There was something different about you last season. You seemed so confident, composed and in charge of the offense. From changing plays at the line of scrimmage to threading passes into tight coverage in “must-have” situations, it just appeared that you were a few seconds ahead of real time. Mike Holmgren’s complex playbook has become your sixth sense.
I myself was one of the many who cast a wary eye at you when you first arrived on scene. I expected to see Brett Favre incarnate trot out onto the field every Sunday. In hindsight, too much was expected of you – and far too soon. I fully expected that you would become Holmgren’s sorcerer’s apprentice overnight, not really comprehending that you needed time to learn how to massage the nuances of the playbook and learn the dynamics of the West Coast Offense. Nor was I capable of the patience required to let you develop. After all of the tough seasons Seahawks fans have endured, patience was the last thing on our minds.
Perhaps I suffered from Mireritis, or Gelbaugh Syndrome. I just knew that once again the quarterback situation would be an unsettled mess, and that the team and its fan base would continue to wallow in mediocrity.
But then you started doing things to win me over, like when you broke Jim Zorn’s club record for passing yards in a season in 2003 (3841). That was also the year we watched you shred the NFL’s “big bad” defense (Baltimore) for 333 yards passing and 5 touchdowns. And I sat in the ‘Hawks Nest’ at Qwest Field on that chilly Monday night in December 2004 as you zipped perfect passes all over the field in a devastating loss to the Dallas Cowboys. Your 414 yards passing and 3 touchdowns were certainly not the reason the Seahawks found a way to lose that game. In an amusing twist of irony, your primary target that night was the immortal Jerry Rice.
And I wondered that night if you were on your way to becoming a modern-day Joe Montana…probably not, but we’ll settle for the Matt Hasselbeck you have become.
You have come a long way. You looked so lost out there on the field when you first started playing at Husky Stadium. And the supporting cast didn’t exactly help you at first. How many dropped passes did you absorb like flaming arrows into your psyche? But you kept learning and developing, butting heads with Holmgren until you finally realized the path of least resistance was to nod your head in silent agreement and execute his game plan in your head as well as on the field.
Maybe Holmgren and Jim Zorn, your quarterbacks coach, rocked the cradle enough to convince you that they could get you to the top of the mountain, a tranquil and peaceful place where passes are caught, playoff victories are won, huge contracts earned - and soup commercials offered.

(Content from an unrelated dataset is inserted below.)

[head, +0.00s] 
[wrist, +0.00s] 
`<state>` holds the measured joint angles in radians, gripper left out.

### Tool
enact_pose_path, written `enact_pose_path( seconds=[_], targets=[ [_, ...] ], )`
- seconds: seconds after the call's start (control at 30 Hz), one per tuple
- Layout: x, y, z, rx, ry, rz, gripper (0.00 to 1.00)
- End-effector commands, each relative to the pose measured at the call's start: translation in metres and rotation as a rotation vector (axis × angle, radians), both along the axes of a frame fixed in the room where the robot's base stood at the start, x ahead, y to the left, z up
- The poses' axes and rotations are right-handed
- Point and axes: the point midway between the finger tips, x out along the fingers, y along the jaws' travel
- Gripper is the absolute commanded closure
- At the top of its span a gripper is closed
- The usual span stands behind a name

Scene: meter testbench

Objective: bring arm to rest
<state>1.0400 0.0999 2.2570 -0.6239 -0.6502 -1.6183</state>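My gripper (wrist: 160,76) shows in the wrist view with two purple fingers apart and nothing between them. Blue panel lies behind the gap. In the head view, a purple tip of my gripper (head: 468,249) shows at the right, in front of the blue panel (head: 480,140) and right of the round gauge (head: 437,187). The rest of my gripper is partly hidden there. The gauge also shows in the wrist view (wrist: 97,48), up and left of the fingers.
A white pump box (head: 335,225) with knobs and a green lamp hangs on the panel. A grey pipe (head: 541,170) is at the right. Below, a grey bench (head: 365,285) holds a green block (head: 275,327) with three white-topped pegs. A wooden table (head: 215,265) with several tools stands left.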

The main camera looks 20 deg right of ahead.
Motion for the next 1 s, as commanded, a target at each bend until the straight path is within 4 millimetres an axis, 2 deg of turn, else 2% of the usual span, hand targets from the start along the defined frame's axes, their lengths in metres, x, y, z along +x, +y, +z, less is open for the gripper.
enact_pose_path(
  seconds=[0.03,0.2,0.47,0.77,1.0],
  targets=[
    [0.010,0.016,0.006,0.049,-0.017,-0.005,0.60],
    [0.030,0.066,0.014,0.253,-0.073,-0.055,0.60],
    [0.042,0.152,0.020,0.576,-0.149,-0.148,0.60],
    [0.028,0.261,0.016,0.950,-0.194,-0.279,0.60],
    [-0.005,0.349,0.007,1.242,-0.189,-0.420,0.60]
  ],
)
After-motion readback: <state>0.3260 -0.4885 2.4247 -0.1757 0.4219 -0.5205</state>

How ironic that it was Zorn who helped you along towards breaking his own record? Maybe you finally realized that your best shot at becoming an elite quarterback in this league was to become a blank canvas for the broad brush strokes that quarterback maestro Holmgren wanted to paint you with.
But look at you now - the NFC’s highest rated passer in 2005 (98.2). The starting quarterback for the NFC Champion Seahawks in the Super Bowl. No other Seahawks signal caller in franchise history can lay claim to that.

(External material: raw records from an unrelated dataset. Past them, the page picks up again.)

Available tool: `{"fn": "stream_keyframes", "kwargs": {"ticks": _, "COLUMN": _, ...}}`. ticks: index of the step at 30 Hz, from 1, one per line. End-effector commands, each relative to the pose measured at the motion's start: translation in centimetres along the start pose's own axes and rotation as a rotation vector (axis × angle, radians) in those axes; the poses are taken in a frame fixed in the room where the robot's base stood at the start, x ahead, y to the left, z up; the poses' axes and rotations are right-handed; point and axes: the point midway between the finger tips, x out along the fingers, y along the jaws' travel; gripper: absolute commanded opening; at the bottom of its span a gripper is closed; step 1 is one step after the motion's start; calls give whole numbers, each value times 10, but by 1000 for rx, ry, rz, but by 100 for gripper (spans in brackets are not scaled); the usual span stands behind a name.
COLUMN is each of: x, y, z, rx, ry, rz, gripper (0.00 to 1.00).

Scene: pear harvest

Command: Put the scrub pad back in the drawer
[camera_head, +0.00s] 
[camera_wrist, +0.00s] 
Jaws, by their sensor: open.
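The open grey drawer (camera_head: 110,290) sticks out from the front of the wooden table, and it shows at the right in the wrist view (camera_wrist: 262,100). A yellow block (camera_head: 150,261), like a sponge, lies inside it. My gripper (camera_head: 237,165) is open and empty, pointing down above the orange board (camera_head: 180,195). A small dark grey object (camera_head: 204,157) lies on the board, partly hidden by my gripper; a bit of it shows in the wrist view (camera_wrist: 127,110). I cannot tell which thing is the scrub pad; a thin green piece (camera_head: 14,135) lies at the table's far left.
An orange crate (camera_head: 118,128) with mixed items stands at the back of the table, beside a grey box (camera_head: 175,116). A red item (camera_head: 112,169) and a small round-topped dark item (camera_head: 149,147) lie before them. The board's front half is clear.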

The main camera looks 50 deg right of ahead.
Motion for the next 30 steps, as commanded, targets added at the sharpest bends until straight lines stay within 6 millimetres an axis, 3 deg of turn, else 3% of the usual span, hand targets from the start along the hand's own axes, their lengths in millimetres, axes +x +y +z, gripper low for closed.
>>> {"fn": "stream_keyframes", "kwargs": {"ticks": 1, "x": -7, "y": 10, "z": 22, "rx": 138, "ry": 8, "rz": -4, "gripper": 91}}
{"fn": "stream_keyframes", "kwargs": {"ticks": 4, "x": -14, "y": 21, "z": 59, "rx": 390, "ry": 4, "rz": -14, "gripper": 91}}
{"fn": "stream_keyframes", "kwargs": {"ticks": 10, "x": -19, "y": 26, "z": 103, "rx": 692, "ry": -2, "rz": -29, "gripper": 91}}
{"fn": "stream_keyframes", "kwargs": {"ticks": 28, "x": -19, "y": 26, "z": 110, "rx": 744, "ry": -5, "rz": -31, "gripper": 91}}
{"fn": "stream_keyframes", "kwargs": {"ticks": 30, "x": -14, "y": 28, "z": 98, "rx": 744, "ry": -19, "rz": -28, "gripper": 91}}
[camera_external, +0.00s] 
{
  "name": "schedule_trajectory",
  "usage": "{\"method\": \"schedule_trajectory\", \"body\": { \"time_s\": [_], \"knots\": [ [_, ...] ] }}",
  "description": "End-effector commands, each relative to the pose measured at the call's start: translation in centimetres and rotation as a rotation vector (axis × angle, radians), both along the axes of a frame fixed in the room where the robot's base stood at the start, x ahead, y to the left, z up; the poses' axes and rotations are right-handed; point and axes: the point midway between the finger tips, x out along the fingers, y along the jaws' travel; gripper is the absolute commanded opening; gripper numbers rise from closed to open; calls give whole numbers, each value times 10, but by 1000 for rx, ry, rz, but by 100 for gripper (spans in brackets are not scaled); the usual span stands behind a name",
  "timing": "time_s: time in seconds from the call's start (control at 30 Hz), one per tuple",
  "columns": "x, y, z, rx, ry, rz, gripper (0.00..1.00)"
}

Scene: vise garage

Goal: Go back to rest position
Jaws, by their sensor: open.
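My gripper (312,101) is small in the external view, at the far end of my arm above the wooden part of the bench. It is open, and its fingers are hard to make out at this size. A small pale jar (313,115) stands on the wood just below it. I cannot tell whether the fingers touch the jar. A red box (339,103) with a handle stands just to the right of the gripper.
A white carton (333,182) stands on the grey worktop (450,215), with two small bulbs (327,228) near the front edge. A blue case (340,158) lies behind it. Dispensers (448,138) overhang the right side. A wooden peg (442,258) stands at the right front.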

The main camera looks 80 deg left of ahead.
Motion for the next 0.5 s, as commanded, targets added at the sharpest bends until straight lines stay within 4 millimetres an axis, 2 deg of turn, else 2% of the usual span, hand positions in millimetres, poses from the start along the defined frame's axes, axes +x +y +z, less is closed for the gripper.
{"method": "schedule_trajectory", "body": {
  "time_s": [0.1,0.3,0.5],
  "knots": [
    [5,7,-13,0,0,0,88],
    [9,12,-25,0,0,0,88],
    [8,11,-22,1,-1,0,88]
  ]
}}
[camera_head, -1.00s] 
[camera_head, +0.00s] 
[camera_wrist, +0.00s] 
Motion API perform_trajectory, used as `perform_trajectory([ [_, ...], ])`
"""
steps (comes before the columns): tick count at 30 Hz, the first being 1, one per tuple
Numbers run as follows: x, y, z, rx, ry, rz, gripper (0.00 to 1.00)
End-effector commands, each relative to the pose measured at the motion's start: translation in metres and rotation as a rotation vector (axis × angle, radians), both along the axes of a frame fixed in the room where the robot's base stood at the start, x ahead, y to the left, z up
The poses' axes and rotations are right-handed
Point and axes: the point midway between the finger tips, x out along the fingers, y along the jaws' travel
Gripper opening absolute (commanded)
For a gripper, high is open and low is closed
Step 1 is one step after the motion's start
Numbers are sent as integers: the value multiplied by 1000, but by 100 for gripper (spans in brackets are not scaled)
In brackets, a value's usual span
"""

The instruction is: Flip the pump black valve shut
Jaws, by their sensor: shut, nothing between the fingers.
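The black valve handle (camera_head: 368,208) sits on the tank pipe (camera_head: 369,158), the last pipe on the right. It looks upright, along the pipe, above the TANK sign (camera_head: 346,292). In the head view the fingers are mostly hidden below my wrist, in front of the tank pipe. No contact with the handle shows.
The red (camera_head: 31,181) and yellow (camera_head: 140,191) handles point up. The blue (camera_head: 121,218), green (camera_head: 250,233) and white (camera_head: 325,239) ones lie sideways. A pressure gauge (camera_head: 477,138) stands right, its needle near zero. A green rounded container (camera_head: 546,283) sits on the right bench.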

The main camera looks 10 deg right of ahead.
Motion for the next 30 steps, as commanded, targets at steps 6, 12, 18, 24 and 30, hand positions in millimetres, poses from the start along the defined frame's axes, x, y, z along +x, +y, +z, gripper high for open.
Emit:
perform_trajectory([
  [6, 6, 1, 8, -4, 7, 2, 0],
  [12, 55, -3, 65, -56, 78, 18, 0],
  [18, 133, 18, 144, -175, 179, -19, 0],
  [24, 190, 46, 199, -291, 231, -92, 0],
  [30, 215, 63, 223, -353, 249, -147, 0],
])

You threw 24 touchdowns and just nine interceptions last season, and you did not commit a turnover on the road after the opening debacle in Jacksonville. And you know what else? You did all of that with a guy named Shaun Alexander taking up space in the backfield with you. The same Shaun Alexander that just so happened to enjoy one of the best seasons ever for a running back (1800+ yards rushing, NFL record 28 TD’s).
Most impressively, you play hurt. I thought for sure we would have seen the “Seneca Wallace Experiment” leave the launch pad after the beating you took in the season opener in the humid Florida sun last September. But there you were the next week, lacing up the cleats to lead the Seahawks to a win against Atlanta. In the last four seasons, you have played in 62 out of 64 regular season games. How many NFL quarterbacks can say that?

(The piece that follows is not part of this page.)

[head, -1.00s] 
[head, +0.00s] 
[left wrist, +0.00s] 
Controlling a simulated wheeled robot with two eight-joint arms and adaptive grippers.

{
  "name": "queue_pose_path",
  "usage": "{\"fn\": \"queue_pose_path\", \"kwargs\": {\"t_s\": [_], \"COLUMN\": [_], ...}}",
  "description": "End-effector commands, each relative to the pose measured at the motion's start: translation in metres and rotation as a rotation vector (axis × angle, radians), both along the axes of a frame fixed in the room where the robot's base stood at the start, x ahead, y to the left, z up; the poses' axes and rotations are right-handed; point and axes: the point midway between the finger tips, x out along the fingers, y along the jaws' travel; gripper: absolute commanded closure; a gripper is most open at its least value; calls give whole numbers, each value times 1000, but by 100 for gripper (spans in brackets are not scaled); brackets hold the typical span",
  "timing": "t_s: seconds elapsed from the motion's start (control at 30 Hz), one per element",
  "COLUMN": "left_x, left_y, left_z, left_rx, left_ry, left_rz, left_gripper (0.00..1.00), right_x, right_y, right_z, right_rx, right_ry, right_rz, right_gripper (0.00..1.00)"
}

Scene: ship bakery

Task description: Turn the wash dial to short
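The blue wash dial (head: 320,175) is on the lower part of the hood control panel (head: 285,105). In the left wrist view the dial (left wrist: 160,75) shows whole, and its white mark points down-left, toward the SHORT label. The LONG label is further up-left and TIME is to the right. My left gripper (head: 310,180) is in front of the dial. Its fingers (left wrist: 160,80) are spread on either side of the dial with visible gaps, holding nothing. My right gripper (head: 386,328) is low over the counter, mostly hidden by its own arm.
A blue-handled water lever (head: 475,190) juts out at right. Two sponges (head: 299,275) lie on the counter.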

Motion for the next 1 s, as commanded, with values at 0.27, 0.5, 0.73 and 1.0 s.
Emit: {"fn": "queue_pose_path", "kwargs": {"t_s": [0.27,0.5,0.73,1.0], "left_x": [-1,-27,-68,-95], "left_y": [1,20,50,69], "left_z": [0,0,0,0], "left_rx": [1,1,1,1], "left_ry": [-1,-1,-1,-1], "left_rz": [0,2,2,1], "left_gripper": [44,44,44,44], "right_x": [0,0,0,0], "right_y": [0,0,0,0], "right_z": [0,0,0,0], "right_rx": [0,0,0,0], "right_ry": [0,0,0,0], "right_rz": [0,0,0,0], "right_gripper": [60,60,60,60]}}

Of course, you sure don’t look the part. If I didn’t know any better I would think you were the person I talk to on the other end of the phone when I call my insurance company. The receding hairline (being generous here, Matt) is a perfect reflector for the glare of the spotlight you have lived in since arriving in Seattle in 2001. Your coach has described your scrambling style as similar to “a deer running on ice”, but you always seem to know just when to vacate the pocket and pick up critical yards. There are no style points in the NFL, just drive-0sustaining first downs. Keep on scrambling.
Now, you are one of the franchise pillars. Thanks to the surge through the post-season and into the Super Bowl, your face and your name are well known throughout the NFL. Many of the league’s new fans are just finding out what we have seen developing for the last several seasons - that they would be lucky to have a field general like the Seahawks’ #8.
As it turns out, you were right on the money when you announced to a frigid Lambeau Field stadium (and a national TV audience) that, “we want the ball, and we’re gonna score!” You were just off by a couple of years, that’s all.
Look at you now - you have an entire city in your back pocket and a fan base wondering how and why we ever doubted you.